Subtract 8 from both sides of the equation to get it in the standard quadratic form: \(2p^2 - 7p - 8 = 0\)

Divide the entire equation by the coefficient of the squared term (2) to make it equal to 1: \(\frac{2p^2}{2} - \frac{7p}{2} - \frac{8}{2} = \frac{0}{2}\) This simplifies to: \(p^2 - \frac{7}{2}p - 4 = 0\)

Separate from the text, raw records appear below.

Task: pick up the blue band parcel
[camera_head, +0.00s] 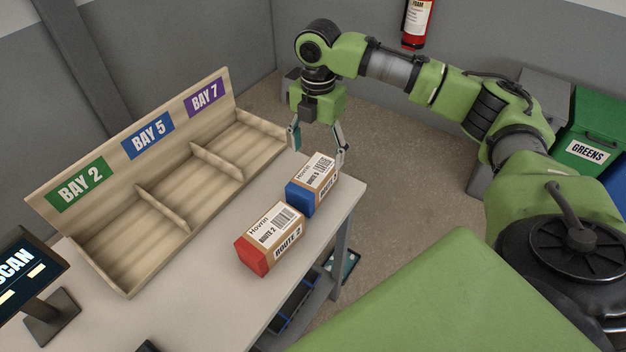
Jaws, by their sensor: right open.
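The blue band parcel (314,184) is a small kraft box with a blue end and a white label. It lies on the table near the far right edge. My right gripper (318,156) is open, fingers pointing down, at the far end of this parcel. One finger is on the left and one on the right; whether they touch it I cannot tell. My left gripper is not in view.
A red-ended parcel (270,237) lies just nearer on the table (205,292). A wooden rack (62,195) with bays 2, 5 and 7 stands along the left. A scan screen (22,272) is at the near left. Bare tabletop lies in front.

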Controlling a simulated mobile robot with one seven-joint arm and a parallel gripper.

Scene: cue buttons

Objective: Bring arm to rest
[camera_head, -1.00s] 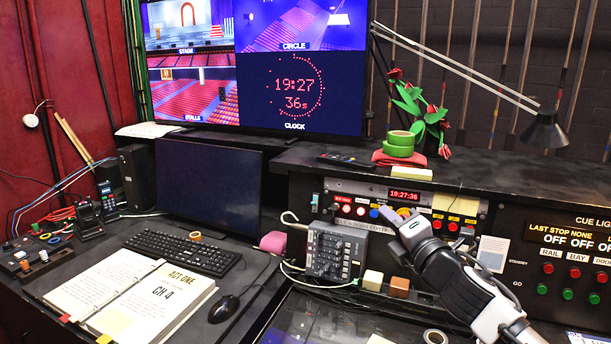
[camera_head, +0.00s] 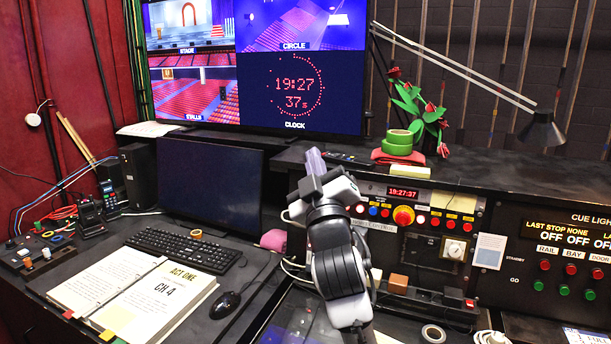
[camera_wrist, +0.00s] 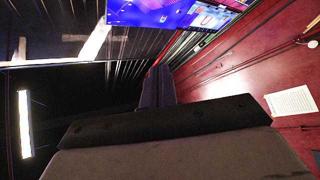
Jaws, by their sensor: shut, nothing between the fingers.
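My gripper (camera_head: 317,163) stands raised in front of the desk in the head view, its fingers pointing up and slightly away. It is shut and empty, and touches nothing that I can see. My arm hides part of the desk, including most of the grey keypad box and the left end of the button panel. In the wrist view my gripper (camera_wrist: 157,85) points toward the red wall, with part of the screen above it.
The button panel (camera_head: 425,248) with a red mushroom button (camera_head: 403,216) is right of my arm. A dark monitor (camera_head: 210,182) and an open binder (camera_head: 135,290) are left. A desk lamp (camera_head: 541,132) and red flowers (camera_head: 430,110) stand on the upper shelf.

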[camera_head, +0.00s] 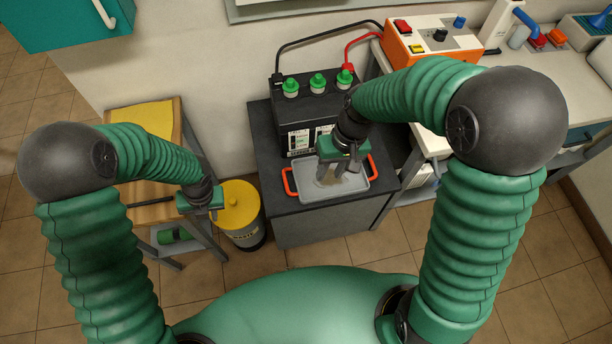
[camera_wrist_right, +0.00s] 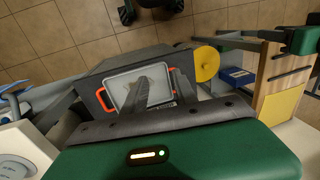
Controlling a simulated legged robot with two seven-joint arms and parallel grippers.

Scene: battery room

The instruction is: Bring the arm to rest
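My right gripper (camera_head: 338,172) hangs over a shallow grey tray (camera_head: 312,192) with orange-red handles, its fingers pointing down. The fingers look spread apart, with nothing seen between them. In the right wrist view the two dark fingers (camera_wrist_right: 146,88) reach out over the same tray (camera_wrist_right: 114,77). A brownish patch shows on the tray floor in the head view. My left gripper (camera_head: 215,212) hangs by the wooden stand, close to the yellow-lidded bin in the picture; its fingers are too small to read.
A black battery (camera_head: 300,112) with green caps stands behind the tray on the dark cabinet (camera_head: 290,225). Black and red cables run to an orange charger (camera_head: 430,40). A yellow-lidded bin (camera_head: 238,205) stands left of the cabinet. The tiled floor (camera_head: 330,250) in front is clear.

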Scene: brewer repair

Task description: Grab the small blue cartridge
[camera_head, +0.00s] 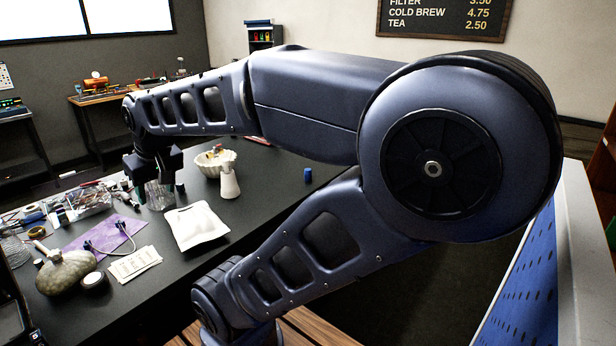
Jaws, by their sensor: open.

To complete the square, we need to find a constant term that, when added and subtracted to the equation, will form a perfect square trinomial. The constant term can be found using the formula \(\frac{b}{2a}\)^2, where a and b are the coefficients of the squared and linear terms, respectively. In this case, a = 1 and b = -\(\frac{7}{2}\). Plug the given values into the formula: \(\left(\frac{-\frac{7}{2}}{2}\right)^2 = \left(\frac{-\frac{7}{2}}{2}\right)^2\) This simplifies to: \(\left(-\frac{7}{4}\right)^2 = \frac{49}{16}\) The first thing to do if you want to solve \(2p^2 - 7p = 8\) by completing the square is to write the equation in standard form, make the coefficient of the squared term equal to 1, and find the constant term to complete the square. In this case, the constant term is \(\frac{49}{16}\).